Posterior inference unchained with EL2O

May 03, 2019 - 9:30 am to 10:30 am
Location

SLAC, Kavli 3rd Floor Conf. Room

Speaker
Joe DeRose

 

We'll meet at 9:30 am on the Kavli Third Floor, and on Zoom <https://stanford.zoom.us/j/2038764923> . This week, Joe DeRose will be reviewing the EL2O inference scheme. Uros Seljak presented this technique a few weeks ago at an SITP seminar, and we're hoping to get a little more in the weeds on it this week.

 

<https://arxiv.org/pdf/1901.04454.pdf>

 

Statistical inference of analytically non-tractable posteriors is a difficult problem because of marginalization of correlated variables and stochastic methods such as MCMC and VI are commonly used. We argue that stochastic KL divergence minimization used by MCMC and VI is noisy, and we propose instead EL2O, expectation optimization of L2 distance squared between the approximate log posterior q and the un-normalized log posterior of p. When sampling from q the solutions agree with stochastic KL divergence minimization based VI in the large sample limit, however EL2O method is free of sampling noise, has better optimization properties, and requires only as many sample evaluations as the number of parameters we are optimizing if q covers p. As a consequence, increasing the expressivity of q improves both the quality of results and the convergence rate, allowing EL2O to approach exact inference.

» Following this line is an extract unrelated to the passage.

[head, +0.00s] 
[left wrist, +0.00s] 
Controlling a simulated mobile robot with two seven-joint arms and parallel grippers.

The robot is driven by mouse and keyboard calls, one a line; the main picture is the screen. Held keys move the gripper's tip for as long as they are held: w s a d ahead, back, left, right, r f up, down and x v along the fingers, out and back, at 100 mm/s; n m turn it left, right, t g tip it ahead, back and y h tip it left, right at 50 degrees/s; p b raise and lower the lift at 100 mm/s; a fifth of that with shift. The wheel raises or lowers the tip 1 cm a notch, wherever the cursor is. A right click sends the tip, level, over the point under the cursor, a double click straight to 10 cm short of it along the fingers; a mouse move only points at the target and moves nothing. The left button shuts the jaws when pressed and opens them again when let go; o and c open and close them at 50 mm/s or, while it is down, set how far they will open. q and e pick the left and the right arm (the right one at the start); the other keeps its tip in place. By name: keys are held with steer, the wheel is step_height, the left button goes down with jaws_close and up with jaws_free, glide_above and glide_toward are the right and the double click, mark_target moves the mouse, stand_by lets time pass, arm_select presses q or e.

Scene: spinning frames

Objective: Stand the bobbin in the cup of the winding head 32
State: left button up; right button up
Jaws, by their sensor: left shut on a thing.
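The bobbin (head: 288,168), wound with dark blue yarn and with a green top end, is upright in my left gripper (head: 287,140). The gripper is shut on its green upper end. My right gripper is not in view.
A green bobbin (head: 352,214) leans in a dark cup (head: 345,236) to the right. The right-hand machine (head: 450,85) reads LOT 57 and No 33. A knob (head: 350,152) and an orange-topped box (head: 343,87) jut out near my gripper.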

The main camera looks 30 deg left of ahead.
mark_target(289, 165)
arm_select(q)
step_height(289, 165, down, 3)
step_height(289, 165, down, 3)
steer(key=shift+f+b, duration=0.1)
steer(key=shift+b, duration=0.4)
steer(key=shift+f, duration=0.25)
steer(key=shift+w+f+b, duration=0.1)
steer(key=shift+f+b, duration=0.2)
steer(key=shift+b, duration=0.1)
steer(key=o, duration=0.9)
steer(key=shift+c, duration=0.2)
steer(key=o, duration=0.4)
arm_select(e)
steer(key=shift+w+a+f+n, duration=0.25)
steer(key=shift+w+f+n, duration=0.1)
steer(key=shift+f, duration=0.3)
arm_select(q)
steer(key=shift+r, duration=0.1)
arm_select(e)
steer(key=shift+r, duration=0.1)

Use of automatic differentiation methods enables us to develop Hessian, gradient and gradient free versions of the method, which can determine M(M+2)/2+1, M+1 and 1 parameter(s) of q with a single sample, respectively. EL2O provides a reliable estimate of the quality of the approximating posterior, and converges rapidly on full rank gaussian approximation for q and extensions beyond it, such as nonlinear transformations and gaussian mixtures. These can handle general posteriors, while still allowing fast analytic marginalizations. We test it on several examples, including a realistic 13 dimensional galaxy clustering analysis, showing that it is several orders of magnitude faster than MCMC, while giving smooth and accurate non-gaussian posteriors, often requiring a few to a few dozen of iterations only.